Cette demande de soutien me fait penser à toutes ces personnes qui demandent de prier en communion, ensemble avec elle pour telle ou telle personne. Soutenons-nous dans la prière. Prier les uns pour les autres est un geste de solidarité, une entraide fraternelle. L’union fait la force… et cela vaut plus encore dans la prière. Les chrétiens sont appelés à se porter mutuellement et ensemble dans la prière. C’est une grande richesse de pouvoir compter sur la prière des autres. Le Seigneur nous demander de prier ensemble et avec insistance.
Prier avec insistance est une preuve de la solidité de notre foi. Baisser les bras devant ce qui semble le silence ou manque de réponse de Dieu, même devant nos lourdes épreuves, est un signe que nous sommes, au niveau de la foi, comme nos enfants qui veulent parfois « tout ici et maintenant », et qui sont capables de nous dire : « papa, maman, je ne t’aime plus parce que je tu ne me donnes pas ce que je demande ! » C’est un chantage que nous entendons souvent ! « Je ne crois plus en Dieu parce qu’il n’a pas exaucé ma prière quand je lui demandé de guérir mon enfant, mes parents, tel ami, mes grands-parents… et qui sont mort depuis ! » Je ne sous-estime pas la douleur ou la révolte de ne pas se sentir entendu par Dieu… Mais, la foi tenace nous dit que ce silence de Dieu, comme celui expérimenté par que le Christ a en croix, trouve la réponse dans la résurrection.

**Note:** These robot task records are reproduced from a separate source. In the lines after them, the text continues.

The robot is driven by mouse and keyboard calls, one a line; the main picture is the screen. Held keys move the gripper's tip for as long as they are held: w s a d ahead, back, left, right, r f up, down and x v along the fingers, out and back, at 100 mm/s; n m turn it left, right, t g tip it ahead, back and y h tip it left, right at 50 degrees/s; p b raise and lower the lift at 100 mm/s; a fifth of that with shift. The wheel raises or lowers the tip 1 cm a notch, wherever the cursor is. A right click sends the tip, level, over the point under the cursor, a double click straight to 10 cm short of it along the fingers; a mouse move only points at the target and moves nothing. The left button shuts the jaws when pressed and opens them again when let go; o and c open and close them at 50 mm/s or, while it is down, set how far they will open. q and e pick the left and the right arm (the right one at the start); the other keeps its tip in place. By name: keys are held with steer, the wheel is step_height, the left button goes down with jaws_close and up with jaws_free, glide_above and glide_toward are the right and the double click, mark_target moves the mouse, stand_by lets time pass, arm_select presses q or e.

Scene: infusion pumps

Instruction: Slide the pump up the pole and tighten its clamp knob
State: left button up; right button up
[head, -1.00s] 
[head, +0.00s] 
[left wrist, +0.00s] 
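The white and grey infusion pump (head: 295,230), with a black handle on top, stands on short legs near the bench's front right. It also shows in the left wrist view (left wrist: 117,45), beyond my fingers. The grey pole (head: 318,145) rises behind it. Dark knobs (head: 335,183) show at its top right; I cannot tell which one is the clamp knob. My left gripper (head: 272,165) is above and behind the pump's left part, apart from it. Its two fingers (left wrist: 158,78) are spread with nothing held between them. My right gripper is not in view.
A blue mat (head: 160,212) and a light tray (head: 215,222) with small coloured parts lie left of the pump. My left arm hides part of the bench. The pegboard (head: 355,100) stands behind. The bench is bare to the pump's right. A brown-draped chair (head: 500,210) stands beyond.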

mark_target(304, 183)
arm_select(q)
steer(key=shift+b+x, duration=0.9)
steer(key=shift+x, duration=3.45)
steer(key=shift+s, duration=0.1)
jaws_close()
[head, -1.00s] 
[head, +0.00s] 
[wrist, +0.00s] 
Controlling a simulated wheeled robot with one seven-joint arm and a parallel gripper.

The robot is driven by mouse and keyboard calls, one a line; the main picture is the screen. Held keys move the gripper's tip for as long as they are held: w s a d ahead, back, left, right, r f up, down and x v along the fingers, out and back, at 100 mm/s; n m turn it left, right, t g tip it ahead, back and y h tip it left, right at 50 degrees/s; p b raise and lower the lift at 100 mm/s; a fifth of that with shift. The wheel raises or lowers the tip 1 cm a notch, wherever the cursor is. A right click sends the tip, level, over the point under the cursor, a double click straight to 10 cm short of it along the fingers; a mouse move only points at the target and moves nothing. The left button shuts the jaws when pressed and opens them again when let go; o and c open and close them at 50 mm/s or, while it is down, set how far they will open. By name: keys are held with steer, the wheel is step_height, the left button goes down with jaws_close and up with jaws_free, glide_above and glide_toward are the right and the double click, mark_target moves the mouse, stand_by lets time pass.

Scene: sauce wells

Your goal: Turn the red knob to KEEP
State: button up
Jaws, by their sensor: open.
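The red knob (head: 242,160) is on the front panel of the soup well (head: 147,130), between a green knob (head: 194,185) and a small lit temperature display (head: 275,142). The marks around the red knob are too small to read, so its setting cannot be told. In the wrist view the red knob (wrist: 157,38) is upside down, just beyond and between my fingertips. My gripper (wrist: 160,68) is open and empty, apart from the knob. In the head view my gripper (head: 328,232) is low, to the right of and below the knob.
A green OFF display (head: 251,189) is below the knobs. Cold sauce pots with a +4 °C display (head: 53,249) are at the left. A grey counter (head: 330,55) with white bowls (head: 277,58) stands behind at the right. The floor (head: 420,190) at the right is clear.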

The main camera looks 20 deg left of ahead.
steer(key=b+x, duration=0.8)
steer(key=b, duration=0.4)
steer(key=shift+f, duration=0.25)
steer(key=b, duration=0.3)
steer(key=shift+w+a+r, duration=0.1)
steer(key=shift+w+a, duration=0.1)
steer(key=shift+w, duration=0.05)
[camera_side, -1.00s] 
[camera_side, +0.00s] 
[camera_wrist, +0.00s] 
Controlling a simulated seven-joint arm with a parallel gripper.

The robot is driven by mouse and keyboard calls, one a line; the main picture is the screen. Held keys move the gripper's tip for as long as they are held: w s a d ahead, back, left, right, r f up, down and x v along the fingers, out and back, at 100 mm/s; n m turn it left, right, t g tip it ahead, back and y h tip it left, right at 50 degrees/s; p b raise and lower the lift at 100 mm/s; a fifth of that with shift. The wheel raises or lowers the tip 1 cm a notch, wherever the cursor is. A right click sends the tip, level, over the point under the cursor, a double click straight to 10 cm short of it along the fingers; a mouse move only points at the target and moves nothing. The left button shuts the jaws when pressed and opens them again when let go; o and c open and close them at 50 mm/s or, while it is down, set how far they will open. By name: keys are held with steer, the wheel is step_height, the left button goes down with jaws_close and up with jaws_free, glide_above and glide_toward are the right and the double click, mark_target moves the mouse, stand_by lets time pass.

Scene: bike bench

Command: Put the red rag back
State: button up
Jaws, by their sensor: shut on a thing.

Saint Paul nous rappelait dimanche dernier que le Seigneur est toujours fidèle, qu’il ne peut se renier lui-même. Demandons-lui de faire grandir et de purifier notre foi, pour que rien ne vienne ébranler notre confiance totale en Lui. Même quand nous sommes dans l’épreuve, crucifiés par et sur les croix des épreuves de notre vie, Jésus est crucifié avec nous et porte sa croix avec nous, nous promettant la victoire dans la résurrection si nous lui faisons totalement confiance. Seigneur, augmente et affermis notre foi qui est parfois fragile et vacillante. Amen.